Pflichtteil kann entzogen werden

Dem Erblasser ist es in bestimmten Situationen möglich, auch die Entziehung des Pflichtteils im Testament oder Erbvertrag zu verfügen. Der pflichtteilsberechtigte Verwandte erhält seinen Pflichtteil des Erbes beispielsweise nicht, wenn er sich einer vorsätzlichen körperlichen Misshandlung des Erblassers schuldig gemacht hat. Die Pflichtteilentziehung ist allerdings nicht mehr möglich, wenn der Erblasser noch zu Lebzeiten dem Pflichtteilsberechtigten verziehen hat. Eine solche Verzeihung ist dann anzunehmen, wenn der Erblasser durch sein Verhalten zum Ausdruck bringt, dass er die ihm zugefügte Kränkung nicht mehr als solche empfindet.

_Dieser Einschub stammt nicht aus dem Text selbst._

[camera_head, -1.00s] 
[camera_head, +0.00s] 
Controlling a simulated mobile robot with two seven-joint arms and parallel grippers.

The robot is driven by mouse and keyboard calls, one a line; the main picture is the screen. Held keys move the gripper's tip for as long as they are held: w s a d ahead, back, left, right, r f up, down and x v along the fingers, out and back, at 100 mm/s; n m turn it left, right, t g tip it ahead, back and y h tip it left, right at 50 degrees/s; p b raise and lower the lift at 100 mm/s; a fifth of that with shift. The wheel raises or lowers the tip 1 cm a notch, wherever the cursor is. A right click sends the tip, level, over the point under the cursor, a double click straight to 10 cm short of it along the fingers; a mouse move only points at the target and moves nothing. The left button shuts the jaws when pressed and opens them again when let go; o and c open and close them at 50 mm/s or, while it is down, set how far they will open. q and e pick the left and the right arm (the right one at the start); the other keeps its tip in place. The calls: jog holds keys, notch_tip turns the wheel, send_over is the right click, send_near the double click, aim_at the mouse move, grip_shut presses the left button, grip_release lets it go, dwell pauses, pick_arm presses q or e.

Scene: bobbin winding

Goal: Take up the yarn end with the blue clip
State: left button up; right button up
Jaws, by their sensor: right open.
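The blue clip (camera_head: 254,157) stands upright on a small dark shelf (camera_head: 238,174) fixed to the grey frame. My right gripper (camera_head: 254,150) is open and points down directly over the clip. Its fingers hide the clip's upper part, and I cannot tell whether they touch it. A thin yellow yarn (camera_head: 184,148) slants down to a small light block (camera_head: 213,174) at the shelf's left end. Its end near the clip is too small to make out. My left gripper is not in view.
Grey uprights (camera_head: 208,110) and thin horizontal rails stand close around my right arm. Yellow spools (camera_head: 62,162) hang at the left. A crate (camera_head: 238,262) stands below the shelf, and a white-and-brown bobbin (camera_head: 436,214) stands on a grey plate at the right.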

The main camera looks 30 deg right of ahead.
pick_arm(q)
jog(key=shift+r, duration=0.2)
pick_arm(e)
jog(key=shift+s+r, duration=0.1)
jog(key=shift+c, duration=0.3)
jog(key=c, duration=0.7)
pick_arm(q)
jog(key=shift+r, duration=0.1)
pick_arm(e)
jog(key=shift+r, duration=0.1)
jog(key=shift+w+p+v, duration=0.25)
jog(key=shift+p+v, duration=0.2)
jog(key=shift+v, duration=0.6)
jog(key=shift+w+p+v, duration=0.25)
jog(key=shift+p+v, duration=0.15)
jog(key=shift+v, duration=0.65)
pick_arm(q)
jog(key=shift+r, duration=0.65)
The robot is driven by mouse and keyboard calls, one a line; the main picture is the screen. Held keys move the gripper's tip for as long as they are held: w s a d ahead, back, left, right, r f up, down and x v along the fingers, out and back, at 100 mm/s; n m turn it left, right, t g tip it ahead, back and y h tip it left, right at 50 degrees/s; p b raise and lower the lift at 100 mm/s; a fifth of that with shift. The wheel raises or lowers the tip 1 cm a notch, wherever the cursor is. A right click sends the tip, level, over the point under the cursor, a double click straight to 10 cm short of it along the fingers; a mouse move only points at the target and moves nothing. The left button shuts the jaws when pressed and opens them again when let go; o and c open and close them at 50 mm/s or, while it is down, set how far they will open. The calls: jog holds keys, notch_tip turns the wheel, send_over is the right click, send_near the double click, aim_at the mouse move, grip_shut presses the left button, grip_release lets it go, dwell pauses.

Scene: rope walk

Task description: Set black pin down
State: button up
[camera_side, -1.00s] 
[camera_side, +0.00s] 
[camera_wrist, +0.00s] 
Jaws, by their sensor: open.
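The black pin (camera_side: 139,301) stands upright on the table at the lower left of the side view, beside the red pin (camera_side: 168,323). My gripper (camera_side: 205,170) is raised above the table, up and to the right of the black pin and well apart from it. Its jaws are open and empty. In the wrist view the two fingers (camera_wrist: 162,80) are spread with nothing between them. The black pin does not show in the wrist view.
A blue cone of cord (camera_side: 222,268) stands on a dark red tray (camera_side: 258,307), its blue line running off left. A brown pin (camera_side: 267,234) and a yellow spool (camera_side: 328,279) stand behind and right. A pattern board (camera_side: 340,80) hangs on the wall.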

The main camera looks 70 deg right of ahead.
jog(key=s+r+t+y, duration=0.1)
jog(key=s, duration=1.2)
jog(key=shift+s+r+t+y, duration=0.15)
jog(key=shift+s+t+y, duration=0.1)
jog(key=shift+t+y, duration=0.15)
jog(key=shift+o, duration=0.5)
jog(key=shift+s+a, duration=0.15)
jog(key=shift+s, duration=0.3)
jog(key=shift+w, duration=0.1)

Außerdem kann der Erblasser anordnen, dass der Pflichtteil beschränkt ausgezahlt werden soll. Wenn beispielsweise das Kind des Erblassers hoch überschuldet ist, kann verfügt werden, dass nicht das Kind den Pflichtteil erhält, sondern erst dessen Erben nach seinem Tod. Aufgrund der weitreichenden Folgen für den Pflichtteilsberechtigten, schreibt das Gesetz das Vorliegen bestimmter Voraussetzungen vor, damit eine solche Pflichtteilsbeschränkung auch wirksam ist. So muss von einer Verschwendung des Erbe ausgegangen werden. Dazu ist ein Hang zu zweck- und sinnlosen Ausgaben und eine Überschuldung erforderlich. Es muss insgesamt die Gefahr bestehen, dass der Pflichtteil ganz oder größtenteils von Schulden aufgezehrt werden würde oder durch Verschwendung verloren ginge. Sobald aber von keiner erheblichen Gefährdung mehr ausgegangen werden kann, ist die Beschränkung unwirksam.